After the Treebank input has been through the preprocessing it is ready to be fed to the code we actually wrote. This code comprises two components, a lexer/tokenizer written in Flex, and a parser written in Bison/C.
plexer.l
This lexer tries to find the nonterminal node labels and part-of-speech tags in the Treebank, as well as the clause/sentence labels. It also tries to find the terminal labels which are the words. It tries to find punctuation that can be discarded. We need work to help tweak this lexer, it is not 100% good yet.
pgrammar.y
This parser uses Bison augmented with plenty of C code. It has (we hope) enough parsing rules to cover all cases of the kinds of structures remaining in the preprocessed Treebank data. The objective is to convert each Treebank structure into a two-sided output structure that comprises a bracketed tree over the words together with a simply typed lambda term showing the semantic structure including the head-argument structure.
So a typical Treebank tree for "John loves Mary" would yield output like the following:
[John, [loves, Mary]]:type(type(type(loves, _)@type(Mary, _),_)@type(John, _), s)
The bare syntactic tree appears on the left of the colon, the unsubtyped lambda term appears on the right of the colon. A lambda term is "unsubtyped" when only the sentence types are known; the internal subterm types are left as underscores rather than explicitly labeled.

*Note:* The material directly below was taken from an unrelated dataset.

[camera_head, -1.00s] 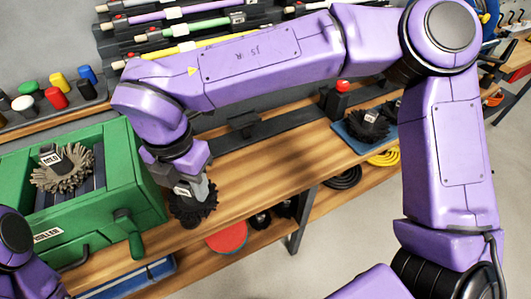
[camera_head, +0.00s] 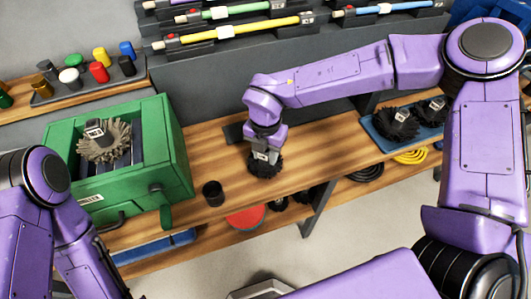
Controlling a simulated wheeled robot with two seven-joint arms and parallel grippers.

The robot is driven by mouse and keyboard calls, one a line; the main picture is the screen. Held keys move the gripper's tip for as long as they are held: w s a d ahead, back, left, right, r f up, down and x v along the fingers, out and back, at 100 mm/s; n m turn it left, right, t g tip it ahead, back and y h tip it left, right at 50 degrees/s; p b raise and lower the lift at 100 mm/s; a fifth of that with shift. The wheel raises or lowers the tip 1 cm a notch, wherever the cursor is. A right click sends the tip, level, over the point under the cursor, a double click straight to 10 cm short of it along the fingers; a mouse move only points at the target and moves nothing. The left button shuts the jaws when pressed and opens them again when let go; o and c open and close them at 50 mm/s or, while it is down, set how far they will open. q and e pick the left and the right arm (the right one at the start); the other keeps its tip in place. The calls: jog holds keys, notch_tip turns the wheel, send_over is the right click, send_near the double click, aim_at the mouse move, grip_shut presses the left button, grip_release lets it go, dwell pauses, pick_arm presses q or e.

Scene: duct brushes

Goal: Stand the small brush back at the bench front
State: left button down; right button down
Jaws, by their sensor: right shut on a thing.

The lambda terms here are always application terms. This is notated as the functor type(head, _) applying by the '@' operator to the argument type(arg, _). The whole term also has the same data structure:
type(type(head, _)@type(arg, _), _)
The functor/argument for the terms are just the ones that were identified in the preprocessing stage by Eisner's scripts.
Well, that's all for now. This code does not work perfectly at the moment, although it does succeed on very many Treebank sentences. The problems lie with the lexer and maybe a couple of parsing rules in the grammar. We invite anyone interested in getting a lambda-term Treebank to help fix the code and perfect how well it parses the Penn Treebank.